(originally submitted as a comment by ScientistForTruth. Published here as-received)
Some interesting observation from a paper by Hans von Storch in European Physical Journal – Special Topics, Volume 176, Number 1 / September, 2009. Von Storch makes some interesting, and refreshingly honest, observations about matters of faith and ‘trust’ in AGW which would blow Romm away if he were an honest man:
“…How fast can climate change when only natural causes are operating? This rate may be described by a probability distribution…This distribution is not known…It is not possible to prove that the estimation is “right”…I personally believe that our estimates are approximately correct – but I have to admit that I may be wrong with that assessment.
…the quality of estimating the magnitude of naturally caused variability is a key issue in this exercise. This magnitude is not known but must be estimated. Accepting its estimated value is a matter of trust. If somebody believes that the estimate is inadequate because of the limited data base, then I can not disprove this assertion. The same is true for my belief that the data base is good enough to allow a reasonable educated guess of this quantity – possible opponents are not able to prove that I am wrong.
…We humans – at least in the western culture – seem to be predisposed to accept “anthropogenic climate change” as an acceptable explanation for uncommon events even if they are natural and simply rare. This may be one of the reasons why the prophets of “climate catastrophes” and disasters are so successful in communicating with the general public – they articulate a primal fear, so to speak an eigen-oscillation of public perception.
…often the implicit assumption is made that when a climate change signal is detected in the global mean temperature, which is attributable to increased greenhouse gas concentrations, then all extraordinary meteorological events, like disastrous storms or extensive floods, must also be causally related to this anthropogenic climate change…There are even scientists who admit that exaggeration of the threat of climate change would be in order – because without exaggeration the public would not take the threat sufficiently serious (Bray and von Storch, 2007).
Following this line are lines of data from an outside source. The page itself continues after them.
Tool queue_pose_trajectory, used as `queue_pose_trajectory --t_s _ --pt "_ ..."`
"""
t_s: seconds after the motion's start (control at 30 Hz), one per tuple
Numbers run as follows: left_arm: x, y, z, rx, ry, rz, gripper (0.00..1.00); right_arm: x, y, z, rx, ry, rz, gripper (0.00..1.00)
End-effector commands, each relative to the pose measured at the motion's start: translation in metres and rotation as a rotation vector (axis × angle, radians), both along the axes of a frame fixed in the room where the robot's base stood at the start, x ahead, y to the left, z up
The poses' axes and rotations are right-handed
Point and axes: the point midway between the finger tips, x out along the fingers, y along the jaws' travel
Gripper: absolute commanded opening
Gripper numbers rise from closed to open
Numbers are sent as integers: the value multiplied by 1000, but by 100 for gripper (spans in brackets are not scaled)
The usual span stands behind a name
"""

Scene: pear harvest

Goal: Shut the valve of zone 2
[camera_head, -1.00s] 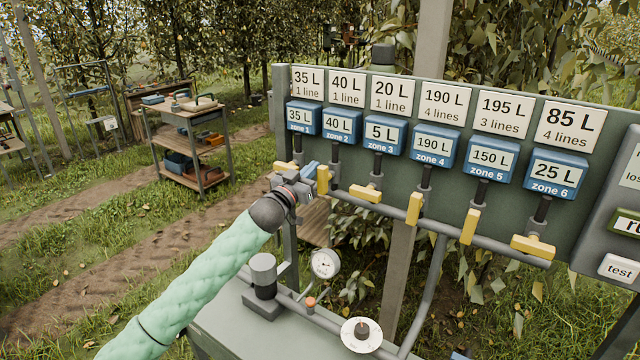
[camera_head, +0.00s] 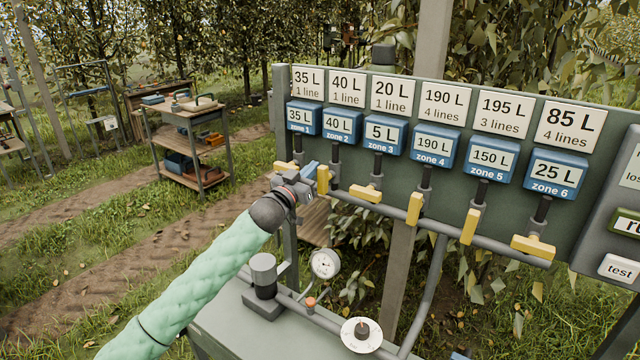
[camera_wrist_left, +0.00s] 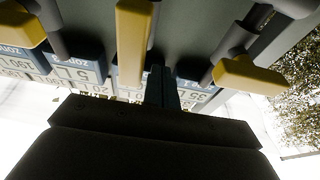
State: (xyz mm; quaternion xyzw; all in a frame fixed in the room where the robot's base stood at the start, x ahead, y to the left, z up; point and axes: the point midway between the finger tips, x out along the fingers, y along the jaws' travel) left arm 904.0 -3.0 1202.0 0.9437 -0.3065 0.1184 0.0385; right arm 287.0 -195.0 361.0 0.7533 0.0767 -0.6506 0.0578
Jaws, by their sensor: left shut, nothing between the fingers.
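The zone 2 valve has a yellow handle (camera_head: 323,179) that stands upright, in line with its pipe, below the blue zone 2 meter (camera_head: 342,125). The meter reads 40 L, and the card above it reads 40 L, 1 line. My left gripper (camera_head: 311,169) is shut and empty, just left of this handle; I cannot tell whether it touches. In the left wrist view the zone 2 handle (camera_wrist_left: 133,45) hangs just beside the shut fingers (camera_wrist_left: 160,88). My right gripper is not in view.
The zone 1 handle (camera_head: 287,165), partly behind my gripper, and the zone 3 handle (camera_head: 366,193) lie crosswise on either side. The zone 4 (camera_head: 414,208) and zone 5 (camera_head: 470,226) handles are upright; zone 6 (camera_head: 533,247) is crosswise. A gauge (camera_head: 325,263) stands below.

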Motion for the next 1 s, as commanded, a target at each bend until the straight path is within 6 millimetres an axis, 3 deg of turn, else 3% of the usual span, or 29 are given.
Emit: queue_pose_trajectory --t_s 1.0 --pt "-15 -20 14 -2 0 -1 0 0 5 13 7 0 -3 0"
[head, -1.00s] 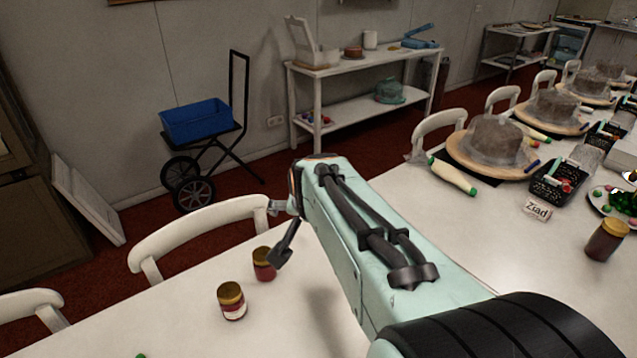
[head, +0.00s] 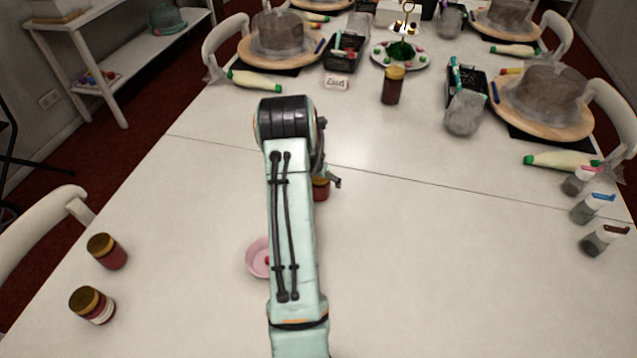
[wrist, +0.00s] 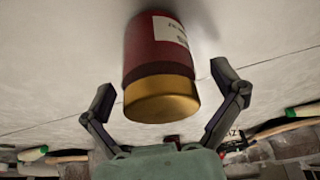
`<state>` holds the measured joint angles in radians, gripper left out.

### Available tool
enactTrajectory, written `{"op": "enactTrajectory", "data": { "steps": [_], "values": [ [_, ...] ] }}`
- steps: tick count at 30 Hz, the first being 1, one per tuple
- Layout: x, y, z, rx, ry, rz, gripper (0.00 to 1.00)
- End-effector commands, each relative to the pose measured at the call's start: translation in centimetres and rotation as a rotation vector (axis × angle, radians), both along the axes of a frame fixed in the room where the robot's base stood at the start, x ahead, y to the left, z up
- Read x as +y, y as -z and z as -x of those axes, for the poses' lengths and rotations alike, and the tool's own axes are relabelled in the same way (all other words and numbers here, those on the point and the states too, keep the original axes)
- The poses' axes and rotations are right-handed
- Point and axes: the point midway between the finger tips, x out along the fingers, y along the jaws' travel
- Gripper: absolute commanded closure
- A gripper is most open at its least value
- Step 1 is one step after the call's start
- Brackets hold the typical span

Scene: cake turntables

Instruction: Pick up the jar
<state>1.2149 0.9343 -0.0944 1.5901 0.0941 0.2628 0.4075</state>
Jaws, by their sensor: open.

…If every extreme event is considered a support of the concept of anthropogenic climate change – how would we be able to falsify the hypothesis of anthropogenic climate change, if it would actually be false? Only by the absence of extreme events – which would, on the other hand, be a sure proof of climate change, as extreme events are integral parts of the statistics of weather.
The emphasis on “protection of climate” and the wrong causality of emissions and weather extremes is…a detrimental disinformation. It causes people to falsely believe that normal weather extremes are really related to climate change, and that such extreme would no more happen as soon as a successful climate policy is installed. The vulnerability against weather extremes is enhanced because of the false perception that we are facing a revengeful environment which is striking back against the perpetrator instead of the view that extremes of this sort are “normal” and need preparation on our side even if these events are rare.